For years my husband tried to convince me that Valentine’s Day was one of those Hallmark holidays that were created to sell candy and flowers. Actually, Chaucer was the first one to associate St. Valentine’s day (yes, there really is a saint behind it) with romantic love in the 14th century. Eighteenth Century England was the first place to give hearts, candy and cards. However, it seems to have taken on a life of it’s own since the mid-twentieth century.
For some reason, men seem to stress out about Valentine’s Day. Apparently there have been enough men over the years who have forgotten the day entirely or missed the significance of it that we females have been forced to drill its importance into your heads. I mean, seriously, you have phones and computers that coordinate work, personal, and social schedules; you can operate your home security system from the office; you can pay all of your bills automatically. I find it hard to believe that you don’t understand the software that allows you to put important dates into your calendar program and give you a week’s warning.
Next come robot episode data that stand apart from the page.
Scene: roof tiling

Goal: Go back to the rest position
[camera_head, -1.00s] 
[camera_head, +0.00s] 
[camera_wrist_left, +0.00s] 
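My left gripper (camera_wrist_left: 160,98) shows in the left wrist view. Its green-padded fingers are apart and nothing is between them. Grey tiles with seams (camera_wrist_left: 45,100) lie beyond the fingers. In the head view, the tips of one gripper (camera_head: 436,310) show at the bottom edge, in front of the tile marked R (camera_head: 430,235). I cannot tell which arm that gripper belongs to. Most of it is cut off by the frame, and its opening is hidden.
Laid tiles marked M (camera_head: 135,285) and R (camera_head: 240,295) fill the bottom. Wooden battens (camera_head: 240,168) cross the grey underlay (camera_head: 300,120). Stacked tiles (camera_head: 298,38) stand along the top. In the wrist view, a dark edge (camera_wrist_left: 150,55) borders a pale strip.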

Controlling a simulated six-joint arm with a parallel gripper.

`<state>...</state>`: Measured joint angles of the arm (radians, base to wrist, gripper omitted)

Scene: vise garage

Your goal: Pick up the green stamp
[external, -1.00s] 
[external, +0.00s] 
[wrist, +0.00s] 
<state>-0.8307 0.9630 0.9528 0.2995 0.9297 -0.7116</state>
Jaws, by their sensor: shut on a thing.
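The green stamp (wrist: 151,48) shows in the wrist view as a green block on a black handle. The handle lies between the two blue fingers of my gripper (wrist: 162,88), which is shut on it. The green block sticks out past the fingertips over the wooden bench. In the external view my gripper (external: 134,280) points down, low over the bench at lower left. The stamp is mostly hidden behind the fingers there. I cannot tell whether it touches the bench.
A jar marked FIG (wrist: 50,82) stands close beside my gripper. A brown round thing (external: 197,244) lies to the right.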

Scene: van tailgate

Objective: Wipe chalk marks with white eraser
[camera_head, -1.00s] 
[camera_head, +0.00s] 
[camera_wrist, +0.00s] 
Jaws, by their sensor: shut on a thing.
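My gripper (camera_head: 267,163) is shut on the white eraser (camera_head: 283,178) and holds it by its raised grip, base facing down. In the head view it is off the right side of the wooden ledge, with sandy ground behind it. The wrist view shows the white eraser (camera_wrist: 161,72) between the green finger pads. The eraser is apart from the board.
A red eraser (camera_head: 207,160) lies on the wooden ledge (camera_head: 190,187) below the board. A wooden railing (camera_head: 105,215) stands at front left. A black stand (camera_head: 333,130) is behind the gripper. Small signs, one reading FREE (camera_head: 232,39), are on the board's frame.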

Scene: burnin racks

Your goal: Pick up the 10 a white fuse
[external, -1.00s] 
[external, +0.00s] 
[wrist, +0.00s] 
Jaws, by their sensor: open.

Yes, you answer, but then we don’t know what to buy. So we put it off. Lucky for you, Valentine’s Day is not like Christmas. The stores don’t close early and they aren’t all jammed at the end of the day. There aren’t any “hot” toys to stand in line for.
One of the best gifts my husband gave me was the handmade card that he decorated with pictures of animals I liked and sweet sayings. I think I speak for most women when I say that what you buy isn’t as important as whether or not you have thought enough about it to buy something you know she will like.
For example, when I was in college a boyfriend sent a singing valentine to where I worked. I was 20 or 21, got embarrassed, but still thought it was sweet. If my husband did that this year, I’d want to kill him. It is not a good gift for an introvert or someone who works in a stuffy office.
If your love hates crowds, don’t plan to take her to the most popular spot in town. It will be a zoo, and she probably won’t enjoy herself as much as she would at a quieter spot. On the other hand, it might be the perfect gift for a more outgoing date. It also depends on whether you actually want to talk to her while you’re eating.
If she has been working really, really hard since the beginning of the year to lose weight or practice healthier eating, this is not the year for the pound of really expensive chocolates. More likely than not, she will wonder whether you’ve been paying any attention at all to the work she’s been doing. “I thought you deserved a treat” might work for dessert, but not for a box of candy that’s constantly calling her name. (My mother used to tell my dad to hide any candy he brought in the house while she was dieting – then complain that he wasn’t sharing.)
If you want to share a nice bottle of wine, make sure you know what type she likes. Dry red wines are very sophisticated, but they also are an acquired taste for a lot of people. Champagne gives some people a headache. Or your partner might be like the young woman I was helping at the store. She asked me to help her select a wine. I asked her what she was looking for, and she said she wanted something that tasted good and would make her drunk. She ended up with a passion-fruit blend of some sort.
Flowers are nice. Unless she’s allergic. Or prefers live plants. Jewelry works. Unless she doesn’t really wear it. Perfume is a good gift. If you know what she wears.
One final bit of advice. The gift is for her, not for you. Unless she has specifically asked for it at some point, do not buy something see-through with feathers or lace. Corsets, garters, and teddies all fall into this same classification. If she wants to look sexy for you, I’m sure she is capable of it by herself. And the odds are she has better taste and knows what looks good on her.